■ **WHAT IS EXPECTED**
Repeat exactly the lines from the one containing "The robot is" through the one containing "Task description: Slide", both lines included, please, without any other lines.

++++ GIVEN DATA ++++

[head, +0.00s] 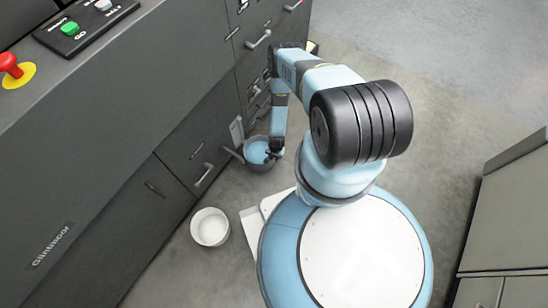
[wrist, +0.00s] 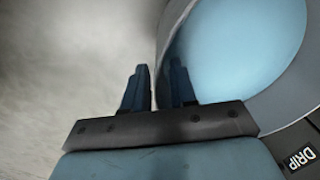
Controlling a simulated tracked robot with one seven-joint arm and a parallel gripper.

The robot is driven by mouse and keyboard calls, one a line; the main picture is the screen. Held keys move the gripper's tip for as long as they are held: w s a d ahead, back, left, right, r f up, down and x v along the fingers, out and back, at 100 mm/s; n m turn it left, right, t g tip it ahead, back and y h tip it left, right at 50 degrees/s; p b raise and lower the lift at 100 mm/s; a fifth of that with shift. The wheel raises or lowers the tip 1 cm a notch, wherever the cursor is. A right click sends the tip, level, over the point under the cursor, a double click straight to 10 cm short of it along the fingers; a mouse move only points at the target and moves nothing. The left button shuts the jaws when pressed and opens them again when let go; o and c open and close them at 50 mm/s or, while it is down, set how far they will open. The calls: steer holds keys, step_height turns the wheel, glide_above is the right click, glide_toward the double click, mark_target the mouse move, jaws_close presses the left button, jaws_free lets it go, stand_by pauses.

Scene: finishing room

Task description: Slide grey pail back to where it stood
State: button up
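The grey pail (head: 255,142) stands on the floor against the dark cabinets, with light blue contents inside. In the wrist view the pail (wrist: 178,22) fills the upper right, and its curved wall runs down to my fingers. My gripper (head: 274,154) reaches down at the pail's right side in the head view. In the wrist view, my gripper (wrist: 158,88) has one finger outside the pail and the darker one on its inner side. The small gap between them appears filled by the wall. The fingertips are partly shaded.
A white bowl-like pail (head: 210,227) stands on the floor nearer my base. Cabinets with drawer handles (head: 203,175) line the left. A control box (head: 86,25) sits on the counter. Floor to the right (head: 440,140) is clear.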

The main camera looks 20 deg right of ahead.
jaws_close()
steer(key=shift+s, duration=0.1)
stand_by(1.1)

++++

■ **ANSWER TO THE TASK**
The robot is driven by mouse and keyboard calls, one a line; the main picture is the screen. Held keys move the gripper's tip for as long as they are held: w s a d ahead, back, left, right, r f up, down and x v along the fingers, out and back, at 100 mm/s; n m turn it left, right, t g tip it ahead, back and y h tip it left, right at 50 degrees/s; p b raise and lower the lift at 100 mm/s; a fifth of that with shift. The wheel raises or lowers the tip 1 cm a notch, wherever the cursor is. A right click sends the tip, level, over the point under the cursor, a double click straight to 10 cm short of it along the fingers; a mouse move only points at the target and moves nothing. The left button shuts the jaws when pressed and opens them again when let go; o and c open and close them at 50 mm/s or, while it is down, set how far they will open. The calls: steer holds keys, step_height turns the wheel, glide_above is the right click, glide_toward the double click, mark_target the mouse move, jaws_close presses the left button, jaws_free lets it go, stand_by pauses.

Scene: finishing room

Task description: Slide grey pail back to where it stood

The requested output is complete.